Mr. Mason, in his Elfrida, has wantonly misrepresented historical fact,for which no man could be forgiven, and for which no beauties in his poetry can compensate.
The conduct of this regular drama is the most irregular thing in the world.
Elfrida is very, very far from a contemptible piece of workmanship: it is manifestly the production of a scholar and a gentleman, of an ardent lover of poetry, and platonic inamorato of abstract virtue: but impossible as it is to approve our conjecture by experiment, we do shrewdly suspect that it is nothing like what Sophocles or Euripides would have written had they risen from the dead in the plenitude, or, if you will, with only a tithe of their powers, and an inspired mastery of the English language, to exhibit to the eighteenth century the marvel of a modern ancient drama . As an accommodation of the ancient drama to modern habits and sympathies, Elfrida must be pronounced a decided failure . With the great poets in any department of poetry, Mason cannot be numbered, yet for many years of his life he was Englands greatest living Poet.

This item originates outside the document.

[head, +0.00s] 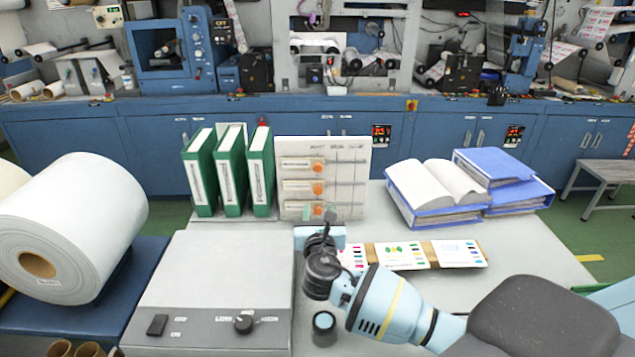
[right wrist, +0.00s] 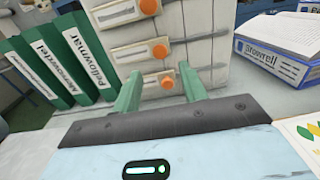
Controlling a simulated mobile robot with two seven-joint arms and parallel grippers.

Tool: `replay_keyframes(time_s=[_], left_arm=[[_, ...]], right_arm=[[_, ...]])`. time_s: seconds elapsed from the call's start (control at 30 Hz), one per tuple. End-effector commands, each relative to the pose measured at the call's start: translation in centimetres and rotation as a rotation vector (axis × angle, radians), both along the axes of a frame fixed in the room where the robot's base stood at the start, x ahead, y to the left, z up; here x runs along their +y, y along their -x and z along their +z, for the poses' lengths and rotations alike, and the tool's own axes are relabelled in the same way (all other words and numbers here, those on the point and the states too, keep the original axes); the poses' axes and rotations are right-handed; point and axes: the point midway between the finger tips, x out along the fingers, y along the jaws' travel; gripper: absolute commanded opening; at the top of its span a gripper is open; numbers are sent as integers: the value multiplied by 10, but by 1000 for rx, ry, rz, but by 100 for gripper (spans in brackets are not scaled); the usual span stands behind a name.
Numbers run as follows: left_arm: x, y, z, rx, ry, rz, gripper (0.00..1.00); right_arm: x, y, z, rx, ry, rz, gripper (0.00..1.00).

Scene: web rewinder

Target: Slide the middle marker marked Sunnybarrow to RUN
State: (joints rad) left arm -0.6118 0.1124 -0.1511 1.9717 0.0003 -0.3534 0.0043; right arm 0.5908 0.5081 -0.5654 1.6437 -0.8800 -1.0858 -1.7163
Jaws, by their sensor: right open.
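A pale upright board (head: 357,155) stands on the table with three horizontal slots. Three markers with orange knobs sit one above another at the left side of the slots, all in the same column. The middle marker (head: 298,188) has its knob in the middle row, and it also shows in the right wrist view (right wrist: 135,55). The lettering on the markers and column headings is too small to read. My right gripper (head: 318,211) is open in front of the board, low down. In the right wrist view its green fingers (right wrist: 160,84) straddle the lowest knob, below the middle one. My left gripper is out of view.
Green binders (head: 229,170) stand close left of the board. Blue binders with an open book (head: 445,187) lie to the right. A grey box with a dial (head: 210,285) is at front left. Printed cards (head: 402,256) lie in front of the board.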

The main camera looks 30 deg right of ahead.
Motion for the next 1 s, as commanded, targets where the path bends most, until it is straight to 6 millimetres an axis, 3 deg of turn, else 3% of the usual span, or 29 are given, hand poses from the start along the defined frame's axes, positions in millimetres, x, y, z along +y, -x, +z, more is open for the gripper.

There are two sorts of simplicity in the natural history of poetsthe right sort, the manly simplicity that makes him write like Burns and Crabbe, from the forcible dictates of nature; and the wrong sort, perhaps, better entitled to the name of credulity, that gulls them to believe in the false resources of their art. The worthy and single-hearted Mason was of the latter description: he was one of those, to use Burnss words,
Who think to climb Parnassus hill | |
By dint o Greek. |
General
I intended writing to you on Grays Life, if you had not prevented me. I am charmed with it, and prefer it to all the biography I ever saw. The style is excellent, simple, unaffected; the method admirable, artful, and judicious. He has framed the fragments (as a person said), so well, that they are fine drawings, if not finished pictures. For my part, I am so interested in it, that I shall certainly read it over and over.
With many other virtues he possessed a fine genius for poetry, and was indeed the best poet of his time, as appears from his Works of that sort published by himself at different times in three volumes.

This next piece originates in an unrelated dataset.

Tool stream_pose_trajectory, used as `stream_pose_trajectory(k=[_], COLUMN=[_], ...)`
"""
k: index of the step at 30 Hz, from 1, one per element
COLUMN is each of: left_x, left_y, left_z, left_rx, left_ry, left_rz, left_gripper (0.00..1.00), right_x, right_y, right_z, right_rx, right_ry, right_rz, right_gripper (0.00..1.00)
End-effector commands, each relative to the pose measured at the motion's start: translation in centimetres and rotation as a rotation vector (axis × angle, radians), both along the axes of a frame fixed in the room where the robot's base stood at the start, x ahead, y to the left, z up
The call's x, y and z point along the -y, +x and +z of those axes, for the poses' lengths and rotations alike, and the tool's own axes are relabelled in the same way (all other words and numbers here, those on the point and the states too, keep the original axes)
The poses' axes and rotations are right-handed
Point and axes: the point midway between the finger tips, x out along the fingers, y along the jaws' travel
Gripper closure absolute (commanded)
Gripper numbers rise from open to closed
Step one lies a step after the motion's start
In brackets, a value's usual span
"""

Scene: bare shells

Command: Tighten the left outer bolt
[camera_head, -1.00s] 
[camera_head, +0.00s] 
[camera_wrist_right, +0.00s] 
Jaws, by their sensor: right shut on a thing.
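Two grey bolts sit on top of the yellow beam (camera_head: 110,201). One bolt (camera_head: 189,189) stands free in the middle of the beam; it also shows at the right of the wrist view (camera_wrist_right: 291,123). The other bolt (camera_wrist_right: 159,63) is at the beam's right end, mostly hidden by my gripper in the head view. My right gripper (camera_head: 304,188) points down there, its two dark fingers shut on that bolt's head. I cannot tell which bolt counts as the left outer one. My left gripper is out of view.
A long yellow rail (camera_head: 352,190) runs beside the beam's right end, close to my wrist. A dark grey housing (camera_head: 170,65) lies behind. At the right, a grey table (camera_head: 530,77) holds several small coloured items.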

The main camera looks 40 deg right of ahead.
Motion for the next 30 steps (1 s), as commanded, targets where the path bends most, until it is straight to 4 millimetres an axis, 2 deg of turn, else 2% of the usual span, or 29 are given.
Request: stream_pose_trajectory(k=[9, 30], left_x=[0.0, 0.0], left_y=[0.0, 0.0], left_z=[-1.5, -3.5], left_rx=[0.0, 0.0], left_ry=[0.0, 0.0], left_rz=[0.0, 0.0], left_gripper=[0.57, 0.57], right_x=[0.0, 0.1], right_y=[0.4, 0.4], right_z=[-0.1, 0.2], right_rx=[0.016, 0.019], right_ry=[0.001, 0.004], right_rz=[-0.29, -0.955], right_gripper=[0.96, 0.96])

Mr. Chalmerss character of this poet is expressed as usual with laboured and inaccurate pomposity; its import however is just, he censures the finical profuseness of his ornaments, the epithets which encumber what they do not illustrate, and the stiff and strained alliteration which he so perpetually affected: and he does justice to the bold and original conceptions of a writer who aimed at nobler and better things than any of his contemporaries.
I cannot bring myself to think much of Masons poetry. I may be wrong; but all those passages in the Caractacus which we learn to admire at school, now seem to me one continued falsetto.
Prim, in spruce parti-colours, Mason shone, | |
His Muse lookt well in gall-dyed crape alone. |
Masons poetry cannot be said to be popular, even with poetical readers. His greatest want is simplicity, yet at times his rich diction has a fine effect. In his English Garden, though verbose and languid as a whole, there are some exquisite images.
Grateful as we must be to Mason for his affection and good-heartedness, we cannot refrain from wishing that his poems had been fastened to a mill-stone and cast into the river Cam. They are not only barren and pompous to the very last degree, but to the lovers of Gray they have this disadvantage, that they constantly resolve that poets true sublime into the ridiculous, and leave on the ear an uncomfortable echo, as of a too successful burlesque or parody. Of this Gray himself was not unconscious, though he put the thought behind him, as one inconsistent with friendship.
The most pretentious poetical prig that the eighteenth century produced. This was Mason, who still lingers in literary history, after a vicarious fashion, as the friend of Gray. He was himself, however, not actually devoid of poetical ability. At least at one period of his life spitefulness gave a vigor to his pen which inspiration was never able to impart, and he produced, as a result, some abusive and therefore still readable satires . No student of Chaucer needs to be told that language [of Musæus] is hardly contemptuous enough to set forth satisfactorily the contemptible character of this imitation. It is an outrage both upon the memory of the poet and of the speech in which he wrote. Yet there is no question that it was generally thought at the time to be a successful reproduction of the diction of Chaucer. Mason was hailed by some as the coming poet upon the strength of this one production. Even as late as 1806 Bowles in his edition of Pope styled it the exquisite Musæus. That this cuckoo song could so long have been mistaken for the note of a nightingale is one of those perversities of criticism which leave the reader in doubt whether there is in reality anything that can be deemed even remotely a standard of taste. The affirmative view can only be maintained in this case upon the ground that knowledge is essential to any proper literary judgment, and that then knowledge of our early speech did not exist.
It is rather difficult to classify the poet William Mason, except to say that he was first, last, and all the time an imitator . His connection with Gray, and the fact that he edited Grays literary remains have kept Mason alive; his poetry is not altogether without merit, but it smells of mortality. Lowell said that Gray and Mason together could not make the latter a poet.
Mason was a man of considerable abilities and cultivated taste, who naturally mistook himself for a poet. He accepted the critical canons of the day, taking Gray and Hurd for his authorities, and his serious attempts at poetry are rather vapid performances, to which his attempt to assimilate Grays style gives an air of affectation. The Heroic Epistle gives him a place among the other followers of Popes school in satire.
Was a very small poet and a somewhat absurd person. He aped, first Milton and afterward Gray, so closely that his work often seems like parody.